#### Instructions for the task:
Exactly the lines from the one containing "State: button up" through the end of the data below are to be reproduced, and nothing besides them.

-- begin Data shown --

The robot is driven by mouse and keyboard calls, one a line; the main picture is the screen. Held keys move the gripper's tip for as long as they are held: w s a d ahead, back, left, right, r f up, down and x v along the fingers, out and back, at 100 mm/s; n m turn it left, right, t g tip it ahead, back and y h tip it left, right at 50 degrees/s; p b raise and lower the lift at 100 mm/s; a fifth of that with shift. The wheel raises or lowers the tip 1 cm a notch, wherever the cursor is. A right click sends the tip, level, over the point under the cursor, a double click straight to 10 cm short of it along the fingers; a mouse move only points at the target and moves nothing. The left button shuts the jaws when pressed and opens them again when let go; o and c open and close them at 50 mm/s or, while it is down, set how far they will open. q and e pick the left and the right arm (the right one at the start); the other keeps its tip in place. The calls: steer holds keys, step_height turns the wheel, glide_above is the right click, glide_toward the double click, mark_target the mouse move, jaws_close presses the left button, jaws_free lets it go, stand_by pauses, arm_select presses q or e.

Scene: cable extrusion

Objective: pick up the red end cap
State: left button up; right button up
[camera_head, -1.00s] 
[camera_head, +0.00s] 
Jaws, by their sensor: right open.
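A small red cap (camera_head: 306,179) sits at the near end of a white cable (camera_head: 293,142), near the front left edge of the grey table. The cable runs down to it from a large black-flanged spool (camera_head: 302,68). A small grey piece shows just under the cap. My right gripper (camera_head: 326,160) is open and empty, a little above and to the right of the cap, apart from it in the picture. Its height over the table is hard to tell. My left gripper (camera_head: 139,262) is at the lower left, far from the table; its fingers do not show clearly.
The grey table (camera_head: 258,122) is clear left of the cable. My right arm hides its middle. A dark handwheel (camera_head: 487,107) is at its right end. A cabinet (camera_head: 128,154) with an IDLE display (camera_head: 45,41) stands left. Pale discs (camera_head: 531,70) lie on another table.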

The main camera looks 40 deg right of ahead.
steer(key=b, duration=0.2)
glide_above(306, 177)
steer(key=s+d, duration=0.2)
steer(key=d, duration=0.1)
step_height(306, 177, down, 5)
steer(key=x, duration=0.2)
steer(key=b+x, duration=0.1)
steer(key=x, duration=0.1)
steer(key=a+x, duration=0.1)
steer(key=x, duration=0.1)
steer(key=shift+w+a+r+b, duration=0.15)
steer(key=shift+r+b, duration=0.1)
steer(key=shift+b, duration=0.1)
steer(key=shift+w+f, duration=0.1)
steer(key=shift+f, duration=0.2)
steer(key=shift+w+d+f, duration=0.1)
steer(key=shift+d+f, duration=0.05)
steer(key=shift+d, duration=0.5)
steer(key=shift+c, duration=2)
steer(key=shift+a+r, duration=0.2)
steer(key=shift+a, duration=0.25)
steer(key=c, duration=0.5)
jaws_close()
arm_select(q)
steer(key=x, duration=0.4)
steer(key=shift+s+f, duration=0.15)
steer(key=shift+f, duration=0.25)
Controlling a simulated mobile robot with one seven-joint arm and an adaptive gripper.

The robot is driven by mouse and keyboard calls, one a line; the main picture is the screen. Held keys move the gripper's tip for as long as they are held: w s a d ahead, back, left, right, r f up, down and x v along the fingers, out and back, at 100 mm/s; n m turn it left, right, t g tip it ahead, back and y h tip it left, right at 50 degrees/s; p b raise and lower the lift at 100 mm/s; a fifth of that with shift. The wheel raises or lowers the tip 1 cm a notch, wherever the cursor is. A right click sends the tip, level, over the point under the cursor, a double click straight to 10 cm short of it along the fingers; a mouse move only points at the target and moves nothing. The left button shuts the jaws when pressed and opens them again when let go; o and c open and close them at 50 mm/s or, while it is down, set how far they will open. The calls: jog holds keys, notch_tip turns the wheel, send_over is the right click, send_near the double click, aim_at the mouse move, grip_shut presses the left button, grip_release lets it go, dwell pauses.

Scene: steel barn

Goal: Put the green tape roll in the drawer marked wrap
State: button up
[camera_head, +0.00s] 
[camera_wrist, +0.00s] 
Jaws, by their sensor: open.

-- end Data shown --

#### Final result:
State: button up
[camera_head, +0.00s] 
[camera_wrist, +0.00s] 
Jaws, by their sensor: open.

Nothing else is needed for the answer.